La commission sur le Cameroun n’est pas un cas à part. Elle s’ajoute à une série de politiques similaires menées sous la présidence d’Emmanuel Macron. En 2020, le chef de l’État avait confié à l’historien (controversé) Benjamin Stora une mission sur « la mémoire de la colonisation et de la guerre d’Algérie ». Le rapport qui en est sorti a multiplié les propositions afin que la France fasse amende honorable, mais sans obtenir la certitude de réciprocité de la part d’Alger, pourtant partie prenante de ce travail commun. Loin de favoriser une réconciliation, la publication du document n’a fait qu’exacerber les tensions entre les deux pays, d’une part entre Algériens et anciens Pieds-noirs, d’autre part entre émigrés résidant dans en France et Français.

Une stratégie qui se retourne contre la France

Le Rwanda illustre un autre cas de figure de cette politique mise en place par Emmanuel Macron. Dans le cadre d’un rapprochement diplomatique avec Kigali, Paris a décidé de réexaminer son rôle dans le génocide de 1994, n’hésitant pas à rouvrir un chapitre litigieux qui empoisonnait jusqu’ici les relations entre les deux pays. Un conflit mémoriel qui a eu aussi pour conséquence la rupture de leurs relations diplomatiques entre 2006 et 2009. Se targuant de renouer avec Kigali dès son premier quinquennat, sous couvert d’une nouvelle politique de la France en Afrique, le président français avait déjà cédé le poste de Secrétaire générale de la Francophonie à Louise Mushikiwabo, une Rwandaise anglophone (2019) ; laquelle n’avait pourtant pas mâché ses mots contre la France lorsqu’elle avait été ministre des Affaires étrangères du Président Paul Kagamé. Rien d’étonnant donc si le rapport de 1200 pages, sévèrement critiqué pour son manque d’impartialité par une partie de la classe politique française, a conclu à des « responsabilités lourdes et accablantes » de Paris dans les massacres entre Tutsis et Hutus.

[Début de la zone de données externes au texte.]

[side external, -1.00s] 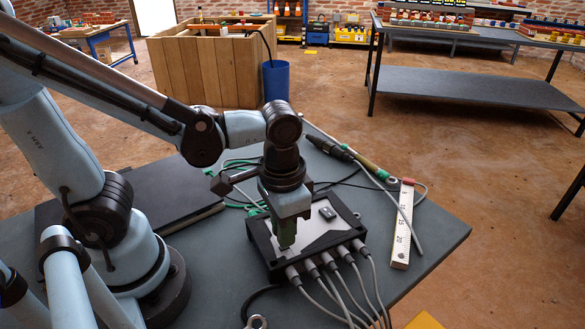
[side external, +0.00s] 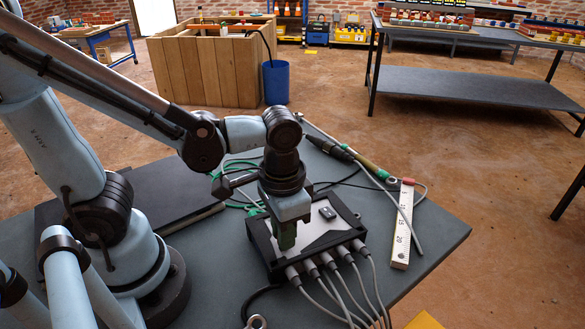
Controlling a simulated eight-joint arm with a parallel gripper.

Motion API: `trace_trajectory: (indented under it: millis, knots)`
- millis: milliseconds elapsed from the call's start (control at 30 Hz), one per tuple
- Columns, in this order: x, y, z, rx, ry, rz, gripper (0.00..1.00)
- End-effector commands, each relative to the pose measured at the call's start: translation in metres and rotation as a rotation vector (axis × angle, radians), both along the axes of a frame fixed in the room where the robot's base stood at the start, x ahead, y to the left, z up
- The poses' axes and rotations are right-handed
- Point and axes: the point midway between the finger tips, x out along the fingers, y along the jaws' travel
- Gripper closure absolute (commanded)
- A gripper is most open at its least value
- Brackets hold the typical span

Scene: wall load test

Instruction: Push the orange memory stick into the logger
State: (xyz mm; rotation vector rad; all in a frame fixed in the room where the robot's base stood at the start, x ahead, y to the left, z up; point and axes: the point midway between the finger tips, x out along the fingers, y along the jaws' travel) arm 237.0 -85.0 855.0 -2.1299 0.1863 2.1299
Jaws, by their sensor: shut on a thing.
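The logger (side external: 316,254) is a dark-framed box with a light top, lying on the grey table with several cables plugged into its near right side. My gripper (side external: 287,244) points down over the left part of its top. Its green fingers are shut, with their tips at or very close to the top surface. What they hold is hidden between them. No orange memory stick can be made out. The logger's surface under the fingertips is also hidden.
A small dark module (side external: 327,212) sits on the logger's top. A white ruler (side external: 403,225) and a green and black tool (side external: 345,150) lie to the right. Green cable (side external: 240,163) lies behind. A dark flat case (side external: 165,195) lies to the left.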

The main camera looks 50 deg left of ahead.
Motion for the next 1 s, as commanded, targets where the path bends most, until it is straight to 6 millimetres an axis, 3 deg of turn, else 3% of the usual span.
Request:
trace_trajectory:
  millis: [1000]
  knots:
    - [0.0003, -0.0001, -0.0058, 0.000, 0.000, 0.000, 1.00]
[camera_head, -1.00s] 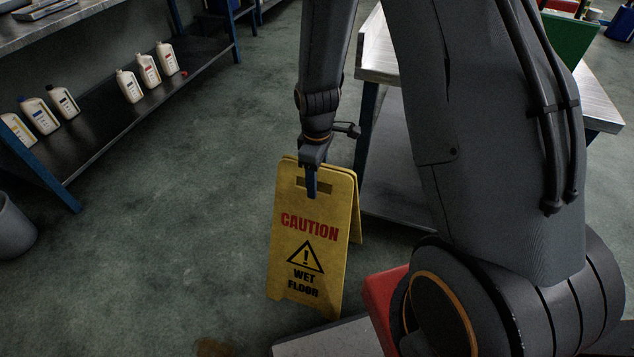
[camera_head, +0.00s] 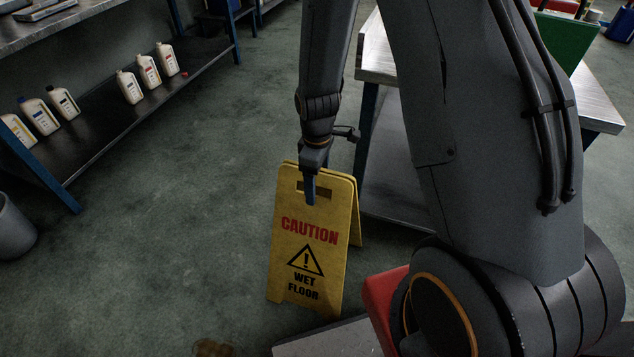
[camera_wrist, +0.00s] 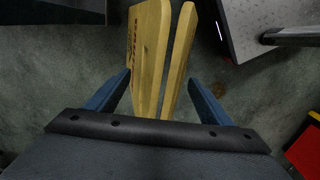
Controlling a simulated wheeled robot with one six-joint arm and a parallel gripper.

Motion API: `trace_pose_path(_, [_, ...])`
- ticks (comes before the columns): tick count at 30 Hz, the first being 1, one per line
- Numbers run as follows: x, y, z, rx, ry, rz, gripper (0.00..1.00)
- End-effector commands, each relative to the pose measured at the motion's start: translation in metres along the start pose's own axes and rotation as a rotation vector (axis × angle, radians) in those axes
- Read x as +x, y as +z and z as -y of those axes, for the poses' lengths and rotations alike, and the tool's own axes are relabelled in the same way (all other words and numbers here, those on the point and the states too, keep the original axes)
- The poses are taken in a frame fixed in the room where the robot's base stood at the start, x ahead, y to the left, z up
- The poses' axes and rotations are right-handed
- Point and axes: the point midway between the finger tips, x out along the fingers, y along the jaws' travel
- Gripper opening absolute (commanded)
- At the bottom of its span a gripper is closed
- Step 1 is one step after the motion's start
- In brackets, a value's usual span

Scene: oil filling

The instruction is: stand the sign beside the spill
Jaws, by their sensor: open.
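The yellow folding sign (camera_head: 308,245) reads "CAUTION WET FLOOR" and stands upright on the floor, its two panels spread a little. My gripper (camera_head: 311,190) is at its top edge, with one blue finger in front of the front panel near the handle slot. In the wrist view the sign's two panels (camera_wrist: 158,55) lie between the blue fingers of my gripper (camera_wrist: 160,88), with gaps on both sides. The gripper is open. A brown spill (camera_head: 213,348) shows at the bottom edge of the head view, left of and nearer than the sign. A small brown patch also shows in the wrist view (camera_wrist: 219,89).
A metal table (camera_head: 385,60) stands right behind the sign. A shelf (camera_head: 125,115) with several white bottles is at the left, with a grey bin (camera_head: 12,230) before it. A pale flat surface (camera_head: 325,340) is just in front of the sign. Open floor lies left of the sign.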

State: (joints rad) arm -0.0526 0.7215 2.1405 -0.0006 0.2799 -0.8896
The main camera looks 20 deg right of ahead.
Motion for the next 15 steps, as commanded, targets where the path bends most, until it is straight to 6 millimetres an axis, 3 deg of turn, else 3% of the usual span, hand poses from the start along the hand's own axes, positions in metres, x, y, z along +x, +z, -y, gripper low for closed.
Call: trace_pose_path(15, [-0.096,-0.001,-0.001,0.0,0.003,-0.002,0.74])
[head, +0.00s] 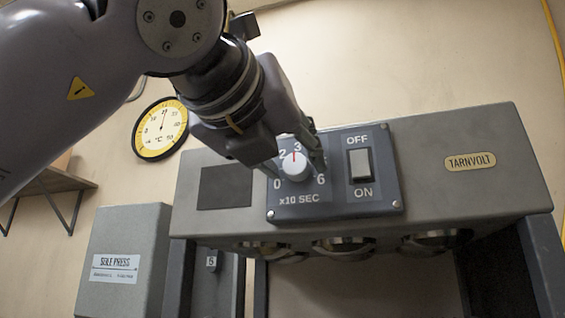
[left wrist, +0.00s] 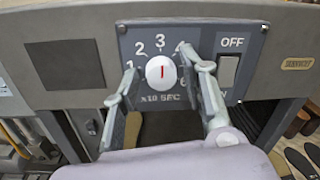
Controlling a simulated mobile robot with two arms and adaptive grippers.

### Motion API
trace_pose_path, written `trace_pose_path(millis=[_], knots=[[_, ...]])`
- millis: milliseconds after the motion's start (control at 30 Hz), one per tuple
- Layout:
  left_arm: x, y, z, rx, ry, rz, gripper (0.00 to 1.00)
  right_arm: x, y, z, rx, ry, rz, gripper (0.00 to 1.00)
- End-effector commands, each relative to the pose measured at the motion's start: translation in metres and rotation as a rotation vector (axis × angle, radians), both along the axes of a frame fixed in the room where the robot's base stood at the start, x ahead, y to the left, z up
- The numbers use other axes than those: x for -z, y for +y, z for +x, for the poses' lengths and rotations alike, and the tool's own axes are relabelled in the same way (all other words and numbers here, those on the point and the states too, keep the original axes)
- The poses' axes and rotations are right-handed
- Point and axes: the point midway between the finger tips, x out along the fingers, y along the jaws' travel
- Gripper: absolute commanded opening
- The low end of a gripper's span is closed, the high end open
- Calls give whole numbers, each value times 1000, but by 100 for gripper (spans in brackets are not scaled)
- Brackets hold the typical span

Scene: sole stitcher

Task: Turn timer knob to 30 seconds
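The timer knob (head: 295,166) is a white round knob with a red mark, on the dark panel (head: 335,205) of the grey machine. The panel reads "x10 SEC". The red mark points up at the 3. The knob also shows in the left wrist view (left wrist: 161,73), its mark nearly upright under the 3. My left gripper (left wrist: 158,66) has its fingers on either side of the knob, with a small gap visible on each side. It is open and holds nothing. In the head view the left gripper (head: 294,160) hides part of the dial's numbers. My right gripper is not in view.
An OFF/ON rocker switch (head: 360,164) sits just right of the dial, close to my right-hand finger. A yellow round thermometer (head: 161,129) hangs on the wall at left. A grey Sole Press box (head: 125,262) stands lower left. Several metal rollers show under the machine.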

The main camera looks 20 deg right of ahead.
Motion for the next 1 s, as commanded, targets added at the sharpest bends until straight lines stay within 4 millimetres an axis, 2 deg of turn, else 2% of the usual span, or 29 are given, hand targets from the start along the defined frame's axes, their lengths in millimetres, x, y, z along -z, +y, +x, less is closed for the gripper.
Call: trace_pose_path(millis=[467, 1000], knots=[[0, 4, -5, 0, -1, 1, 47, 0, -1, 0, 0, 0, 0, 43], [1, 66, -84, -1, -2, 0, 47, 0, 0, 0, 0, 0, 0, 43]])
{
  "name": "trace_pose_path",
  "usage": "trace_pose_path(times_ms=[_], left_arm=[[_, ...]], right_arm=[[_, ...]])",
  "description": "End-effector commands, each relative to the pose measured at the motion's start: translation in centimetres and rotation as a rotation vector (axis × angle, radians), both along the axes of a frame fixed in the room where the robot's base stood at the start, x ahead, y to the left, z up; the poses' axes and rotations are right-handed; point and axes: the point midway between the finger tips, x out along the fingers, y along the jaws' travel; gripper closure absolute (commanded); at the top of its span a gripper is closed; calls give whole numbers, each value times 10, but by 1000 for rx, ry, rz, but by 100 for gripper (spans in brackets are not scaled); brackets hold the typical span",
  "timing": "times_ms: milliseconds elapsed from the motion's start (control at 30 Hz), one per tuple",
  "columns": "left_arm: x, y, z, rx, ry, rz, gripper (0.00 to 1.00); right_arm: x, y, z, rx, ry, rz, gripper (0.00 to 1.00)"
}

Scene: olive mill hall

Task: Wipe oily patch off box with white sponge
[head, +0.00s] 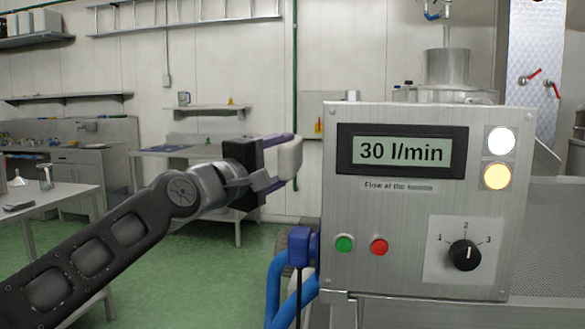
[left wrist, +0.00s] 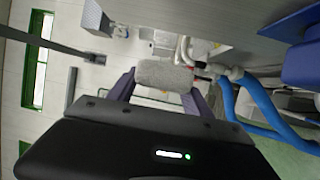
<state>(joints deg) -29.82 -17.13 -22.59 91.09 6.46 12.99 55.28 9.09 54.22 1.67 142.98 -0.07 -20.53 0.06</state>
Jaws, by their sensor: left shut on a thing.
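The steel control box (head: 345,235) stands at the right in the head view, with a display, two lamps, two push buttons and a dial on its front. I cannot clearly make out an oily patch on it; the small label (head: 398,187) under the display looks partly blurred. My left gripper (head: 289,160) is shut on the white sponge (head: 291,156), left of the box's left edge and apart from it in the picture. In the left wrist view the sponge (left wrist: 165,74) sits between the two purple fingers. My right gripper is not in view.
Blue hoses (head: 277,285) and a blue connector (head: 299,246) are at the box's lower left. A table (head: 60,195) stands at the left, and a bench (head: 200,155) and shelves stand along the back wall. Green floor (head: 185,270) shows between them.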

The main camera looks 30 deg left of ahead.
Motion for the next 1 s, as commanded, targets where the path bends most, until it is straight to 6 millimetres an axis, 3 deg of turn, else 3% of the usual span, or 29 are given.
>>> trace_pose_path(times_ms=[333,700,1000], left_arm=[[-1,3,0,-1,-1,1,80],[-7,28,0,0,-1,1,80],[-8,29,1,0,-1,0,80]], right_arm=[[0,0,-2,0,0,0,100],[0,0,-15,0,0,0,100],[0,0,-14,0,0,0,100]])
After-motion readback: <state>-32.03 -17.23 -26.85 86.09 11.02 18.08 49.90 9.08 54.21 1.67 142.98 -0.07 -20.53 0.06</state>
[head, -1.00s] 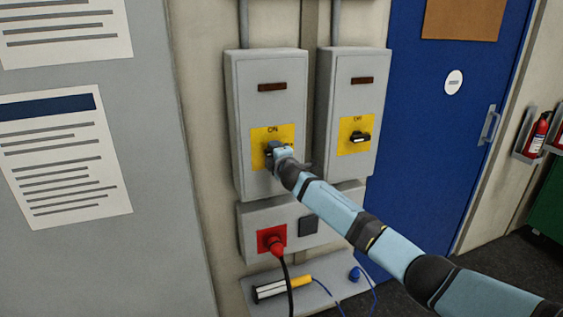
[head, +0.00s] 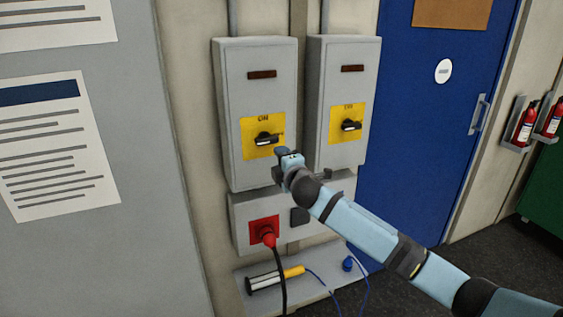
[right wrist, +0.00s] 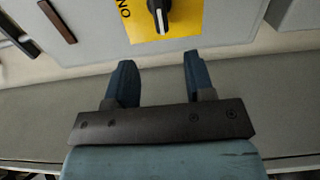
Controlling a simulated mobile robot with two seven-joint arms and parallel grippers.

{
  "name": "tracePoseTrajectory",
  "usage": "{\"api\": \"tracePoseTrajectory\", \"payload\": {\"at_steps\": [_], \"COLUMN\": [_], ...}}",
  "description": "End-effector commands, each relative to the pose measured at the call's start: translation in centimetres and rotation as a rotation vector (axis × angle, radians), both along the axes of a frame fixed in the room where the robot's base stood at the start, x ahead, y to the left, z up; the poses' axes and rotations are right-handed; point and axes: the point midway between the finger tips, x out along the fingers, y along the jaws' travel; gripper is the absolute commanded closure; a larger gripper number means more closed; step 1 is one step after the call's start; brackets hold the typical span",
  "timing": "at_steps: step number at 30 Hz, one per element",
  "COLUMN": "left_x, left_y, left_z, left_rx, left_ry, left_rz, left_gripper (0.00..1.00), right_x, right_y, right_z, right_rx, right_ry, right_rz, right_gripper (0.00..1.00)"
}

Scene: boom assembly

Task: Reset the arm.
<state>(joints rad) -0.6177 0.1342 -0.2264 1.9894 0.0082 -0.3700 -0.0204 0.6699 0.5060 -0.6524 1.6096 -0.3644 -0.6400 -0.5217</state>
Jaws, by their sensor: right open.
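My right arm reaches in from the right in the head view. Its gripper (head: 284,156) is in front of the lower part of the left grey switch box (head: 228,100). In the right wrist view the gripper (right wrist: 156,80) is open, with nothing between its two blue fingers. A black rotary switch (head: 266,140) on a yellow plate marked ON is just above the gripper, apart from it. It also shows in the right wrist view (right wrist: 159,12), beyond the fingertips. My left gripper is not in view.
A second switch box (head: 343,65) with a black rotary switch (head: 350,125) is to the right. Below are a red plug (head: 266,232) with a black cable and a shelf (head: 318,279) holding a yellow-handled lamp (head: 290,273). A blue door (head: 425,130) stands right.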

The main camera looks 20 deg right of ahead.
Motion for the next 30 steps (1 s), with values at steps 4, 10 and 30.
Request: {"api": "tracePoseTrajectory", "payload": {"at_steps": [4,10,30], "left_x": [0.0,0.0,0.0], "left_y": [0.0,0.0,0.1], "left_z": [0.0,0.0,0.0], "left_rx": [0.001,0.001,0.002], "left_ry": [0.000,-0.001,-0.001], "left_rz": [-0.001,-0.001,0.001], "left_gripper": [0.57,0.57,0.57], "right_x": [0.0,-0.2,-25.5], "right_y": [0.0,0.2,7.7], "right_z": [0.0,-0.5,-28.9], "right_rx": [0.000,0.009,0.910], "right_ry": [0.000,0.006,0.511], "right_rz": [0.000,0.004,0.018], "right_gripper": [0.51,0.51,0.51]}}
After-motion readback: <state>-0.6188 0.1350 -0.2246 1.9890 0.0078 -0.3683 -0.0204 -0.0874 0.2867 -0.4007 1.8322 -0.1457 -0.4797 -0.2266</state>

En dépit de tous ces gestes, au lieu d’améliorer ses relations avec ses anciens territoires africains, la France semble payer le prix d’une stratégie mémorielle inique qui se retourne contre elle. Les rapports et commissions successifs alimentent davantage la frustration qu’ils ne favorisent un véritable dialogue. L’absence de réciprocité dans la reconnaissance des responsabilités est flagrante, renforçant le sentiment auprès des Français et des Africains que l’Élysée cherche surtout à racheter son image plutôt qu’à construire des relations équilibrées. Ainsi, en Algérie, la situation n’a fait qu’empirer depuis la publication du rapport avec des officiels désignant publiquement la France comme une « ennemie traditionnelle et éternelle ». Le récent choix diplomatique de Paris de soutenir le Maroc dans le dossier du Sahara contre Alger a mis le feu aux poudres. L’arrestation du franco-algérien Boualem Sansal a mis un terme à toute perspective de réconciliation entre les deux pays, au moins à court terme – si tant est que cela ait été la réelle volonté d’Alger qui n’a jamais fait le moindre acte de repentance au regard des nombreux crimes commis contre les Européens et les Harkis par le Front de Libération nationale (FLN) durant le conflit qui a opposé les rebelles indépendantistes aux forces françaises (1954-1962). Interviewé par L’Opinion, le président Abdelmadjid Tebboune n’a pas hésité à employer la sulfateuse pour « dézinguer » une partie de la classe politique et du gouvernement français, taxés « d’algérophobes ».

Les décolonialistes à la fête

En Afrique centrale, la situation dans la République démocratique du Congo a montré les faiblesses de la France dans ce dossier complexe. Coincée par sa propre politique de repentance, Paris s’est limité à de timides exhortations en demandant à Kigali de « retirer » les troupes qui combattent aux côtés des rebelles du M23 et qui détiennent désormais une portion du territoire congolais. Refusant de prendre nettement position, Paris craint que le Rwanda ne réveille le contentieux sur le génocide, loin d’être apaisé, le Pays aux mille collines réclamant depuis des années que lui soient livrés les génocidaires hutus présents en France afin qu’ils soient jugés. Une demande que préfère ignorer la France et dont l’ambiguïté sur le sujet ne fait que renforcer l’image d’une nation en perte de vitesse face à des acteurs plus affirmés comme la Chine et la Russie, désormais solidement installés sur le continent africain. Ainsi, malgré une aide substantielle accordée par la France depuis cinq ans, se chiffrant à plusieurs millions d’euros, le dernier dinosaure de la Françafrique à la tête de l’état camerounais depuis 1982, Paul Biya, a décidé de réorienter sa politique de coopération vers Moscou. Yaoundé a récemment multiplié les accords économiques, universitaires et militaires avec la Russie de Vladimir Poutine.

Le rapport qui lui a été délivré sur les crimes français durant la colonisation dans son pays n’a, finalement, servi qu’à conforter les influenceurs décolonialistes qui ont le vent en poupe chez les Africains, dans leurs critiques récurrentes contre la France, exigeant d’elle une repentance totale pour ses (prétendus) forfaits. Dernier dossier en date dont certaines associations réclament l’ouverture : le massacre au Sénégal du camp militaire de Thiaroye (1944) et celui de la répression sanglante de Dimbokro en Côte d’Ivoire (1950) qui pourraient entacher les relations de la France avec deux anciennes colonies si l’Élysée se décidait à ouvrir cette énième boîte de Pandore.  Ce basculement des relations franco-africaines pose aujourd’hui une question cruciale : en cherchant à se racheter un passé douloureux par des gestes symboliques contreproductifs, la France ne condamne-t-elle pas définitivement son avenir diplomatique en Afrique ?

 

Illustration : Emmanuel Macron présente fièrement (en 2021) le rapport de la commission de recherche sur les archives françaises relatives au Rwanda et au génocide des Tutsi.